Call of Duty: Black Ops II predicts futuristic weapons which the Pentagon may already be seeking to duplicate

The release of Call of Duty: Black Ops II is today. As it’s set in 2025, developer Treyarch wanted some help making a believable, yet “cool” futuristic shooter. Yannick LeJacq at the Wall Street Journal talked with the game’s military consultant, Peter Singer, about his role in helping develop the near-future FPS.

I do consulting for the non-fiction world, for the Pentagon and others in the intelligence community as well. The priority when consulting on a videogame is that you have to remember the goal of the game, which is to entertain. So it’s not just a technology that might emerge; it also has to have that cool factor, right? With the military, you might say, “Here’s a locale that we might see conflict in.” But the Pentagon doesn’t care about the second part that videogame developers do.

LeJacq also asks him about how art inspires weapons research development; Singer responds that weapon controllers especially have been frequently copied from videogames.

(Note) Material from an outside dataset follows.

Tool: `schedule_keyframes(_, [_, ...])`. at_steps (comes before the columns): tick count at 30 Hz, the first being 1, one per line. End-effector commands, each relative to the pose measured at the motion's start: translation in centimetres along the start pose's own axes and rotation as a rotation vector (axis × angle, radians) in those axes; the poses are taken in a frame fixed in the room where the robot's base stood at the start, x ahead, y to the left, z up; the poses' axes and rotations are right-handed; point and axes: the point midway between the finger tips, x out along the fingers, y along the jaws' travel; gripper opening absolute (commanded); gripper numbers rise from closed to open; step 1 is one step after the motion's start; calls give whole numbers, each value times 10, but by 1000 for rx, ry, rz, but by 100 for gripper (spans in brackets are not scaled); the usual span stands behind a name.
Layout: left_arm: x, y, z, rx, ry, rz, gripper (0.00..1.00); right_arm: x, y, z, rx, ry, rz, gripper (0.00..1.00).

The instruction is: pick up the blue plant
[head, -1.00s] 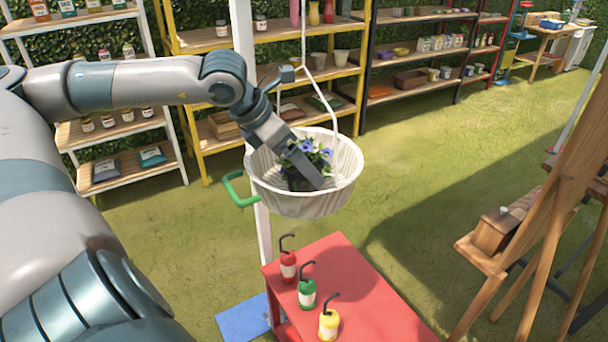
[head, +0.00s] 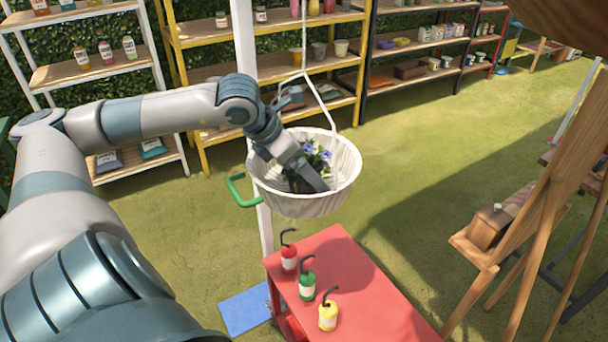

I’m literally talking about the controller for a ground robot is pretty much lifted from a game controller. It depends on the company, but there are some that are Playstation-inspired and others that are Xbox ones. The reason is defense companies realized two things. One, the gaming companies spent tens of millions of dollars on creating a good user interface and experience, so why not just copy that? And then second, they have also essentially trained a generation that intuitively knows how to use these things. With old technology, to stick it in someone’s hand they had to get a training manual on how to use it. You stick an Xbox controller in an 18-year-old’s hands, he already knows how to use most of it.